Tokyo's overall strategy in the Asia-Pacific is to counter China's rise by drawing the region's economy closer to the United States and Japan.
And China, under its own massive U.S. trade pressure, decided to raise its tariffs on U.S. autos to 40 percent in July while lowering tariffs from other destinations from 25 percent to 15 percent — opening more room for Japanese imports. The burgeoning Chinese middle class has fueled massive demand for automobiles right on Japan's doorstep, with overall passenger vehicle purchases in China hitting nearly 24 million in 2016, as compared to 17.5 million in the United States. And while new car registrations in the United States essentially flatlined in 2016, new vehicle registrations in China rose nearly 14 percent.
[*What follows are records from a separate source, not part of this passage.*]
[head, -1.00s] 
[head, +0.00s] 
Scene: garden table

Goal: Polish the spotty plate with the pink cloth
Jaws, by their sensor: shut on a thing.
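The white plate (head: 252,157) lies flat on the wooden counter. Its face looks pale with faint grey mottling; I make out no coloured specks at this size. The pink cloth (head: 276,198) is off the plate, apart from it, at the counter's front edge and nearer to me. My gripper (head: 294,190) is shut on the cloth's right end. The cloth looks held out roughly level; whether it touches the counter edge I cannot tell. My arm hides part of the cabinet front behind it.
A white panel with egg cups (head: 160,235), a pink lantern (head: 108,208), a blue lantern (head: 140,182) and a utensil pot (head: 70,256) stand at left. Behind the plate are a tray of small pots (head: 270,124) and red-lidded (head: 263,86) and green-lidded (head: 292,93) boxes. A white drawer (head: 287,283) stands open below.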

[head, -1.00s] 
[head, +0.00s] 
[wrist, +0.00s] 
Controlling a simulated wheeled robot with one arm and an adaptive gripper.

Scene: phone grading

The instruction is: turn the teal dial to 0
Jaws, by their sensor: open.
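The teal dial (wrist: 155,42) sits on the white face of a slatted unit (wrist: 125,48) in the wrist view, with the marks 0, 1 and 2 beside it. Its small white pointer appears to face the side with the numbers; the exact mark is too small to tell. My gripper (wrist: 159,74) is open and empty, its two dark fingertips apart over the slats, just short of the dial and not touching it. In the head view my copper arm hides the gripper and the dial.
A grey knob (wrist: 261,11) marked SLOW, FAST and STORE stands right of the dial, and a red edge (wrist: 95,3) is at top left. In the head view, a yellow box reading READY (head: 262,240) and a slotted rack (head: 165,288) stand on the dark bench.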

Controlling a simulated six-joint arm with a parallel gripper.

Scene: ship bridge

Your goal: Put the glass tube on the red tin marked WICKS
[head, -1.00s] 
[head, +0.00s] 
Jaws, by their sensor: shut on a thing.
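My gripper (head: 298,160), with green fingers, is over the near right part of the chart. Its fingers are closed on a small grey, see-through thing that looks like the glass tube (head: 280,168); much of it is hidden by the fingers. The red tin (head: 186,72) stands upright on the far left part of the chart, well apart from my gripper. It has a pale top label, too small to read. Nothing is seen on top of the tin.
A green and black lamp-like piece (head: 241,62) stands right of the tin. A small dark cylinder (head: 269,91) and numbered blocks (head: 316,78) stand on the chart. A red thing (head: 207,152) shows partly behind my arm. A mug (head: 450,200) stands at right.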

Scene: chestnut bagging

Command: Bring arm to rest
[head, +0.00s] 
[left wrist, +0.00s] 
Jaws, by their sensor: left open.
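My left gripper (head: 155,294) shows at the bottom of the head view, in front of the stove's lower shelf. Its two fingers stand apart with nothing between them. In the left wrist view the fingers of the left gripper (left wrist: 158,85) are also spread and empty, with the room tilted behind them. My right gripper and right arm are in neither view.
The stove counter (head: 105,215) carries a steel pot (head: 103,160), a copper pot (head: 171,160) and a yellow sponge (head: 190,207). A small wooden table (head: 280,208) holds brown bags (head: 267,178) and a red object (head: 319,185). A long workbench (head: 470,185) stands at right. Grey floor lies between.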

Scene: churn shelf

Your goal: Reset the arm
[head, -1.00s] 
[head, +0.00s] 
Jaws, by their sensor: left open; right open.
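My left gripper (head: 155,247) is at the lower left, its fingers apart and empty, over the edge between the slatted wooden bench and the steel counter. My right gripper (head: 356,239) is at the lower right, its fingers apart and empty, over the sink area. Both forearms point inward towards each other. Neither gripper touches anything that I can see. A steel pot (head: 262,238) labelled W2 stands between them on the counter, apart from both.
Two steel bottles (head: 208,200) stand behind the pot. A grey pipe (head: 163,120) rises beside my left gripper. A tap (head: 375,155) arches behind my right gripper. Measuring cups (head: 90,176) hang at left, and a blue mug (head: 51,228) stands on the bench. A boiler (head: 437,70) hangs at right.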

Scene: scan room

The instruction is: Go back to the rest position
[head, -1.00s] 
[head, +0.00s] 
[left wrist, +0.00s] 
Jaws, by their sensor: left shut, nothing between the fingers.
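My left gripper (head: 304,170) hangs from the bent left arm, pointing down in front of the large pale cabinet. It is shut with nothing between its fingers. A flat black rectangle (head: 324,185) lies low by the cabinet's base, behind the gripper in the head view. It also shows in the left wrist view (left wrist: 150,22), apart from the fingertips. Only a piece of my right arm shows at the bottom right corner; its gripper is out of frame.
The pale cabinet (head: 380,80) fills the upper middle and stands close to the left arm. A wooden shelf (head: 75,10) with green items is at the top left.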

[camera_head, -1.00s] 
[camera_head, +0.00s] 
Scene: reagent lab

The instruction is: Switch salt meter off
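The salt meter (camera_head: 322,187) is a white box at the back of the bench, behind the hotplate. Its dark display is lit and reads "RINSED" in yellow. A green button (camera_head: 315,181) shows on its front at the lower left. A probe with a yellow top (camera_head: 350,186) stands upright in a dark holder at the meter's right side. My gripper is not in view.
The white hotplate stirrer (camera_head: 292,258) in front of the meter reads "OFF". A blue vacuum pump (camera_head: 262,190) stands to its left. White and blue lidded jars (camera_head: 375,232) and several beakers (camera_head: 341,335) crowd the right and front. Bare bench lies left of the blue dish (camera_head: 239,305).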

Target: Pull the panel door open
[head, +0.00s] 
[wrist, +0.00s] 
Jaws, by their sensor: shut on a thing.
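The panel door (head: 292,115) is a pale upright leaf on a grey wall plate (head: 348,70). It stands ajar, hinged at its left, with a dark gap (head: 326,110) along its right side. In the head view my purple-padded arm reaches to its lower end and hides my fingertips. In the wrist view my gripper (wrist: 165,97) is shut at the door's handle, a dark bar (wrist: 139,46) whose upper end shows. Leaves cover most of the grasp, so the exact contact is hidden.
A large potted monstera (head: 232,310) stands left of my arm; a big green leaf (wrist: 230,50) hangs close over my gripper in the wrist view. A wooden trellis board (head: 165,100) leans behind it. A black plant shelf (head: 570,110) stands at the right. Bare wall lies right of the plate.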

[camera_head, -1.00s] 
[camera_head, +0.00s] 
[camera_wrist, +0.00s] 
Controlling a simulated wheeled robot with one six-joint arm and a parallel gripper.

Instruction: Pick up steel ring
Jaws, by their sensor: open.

China has become an increasingly important market for Japan's big three automakers. In 2017, Toyota sold 2.43 million vehicles in the United States and 1.29 million in China; Nissan's U.S. sales totaled 1.59 million, with 1.52 million sold in China; Honda's sales in both markets were also nearly on par (30 percent of all export sales in the United States; 28 percent in China). All have plans to increase production capacity and sales in China. In fact, on Aug. 15, reports emerged that Toyota is planning to ramp up its annual production in Tianjin, China, by almost a quarter — 120,000 vehicles — and has set a goal of doubling its sales there to 2 million a year.
While Japan's reliance on access to the U.S. market puts it at moderate risk if U.S. tariffs do go into force, its previous adaptations to U.S. protectionist pushes gives it some degree of leeway. Ultimately, the unintended consequence of U.S. protectionism might be to more closely knit the Pacific economies together — with China's growing consumer class as a major component.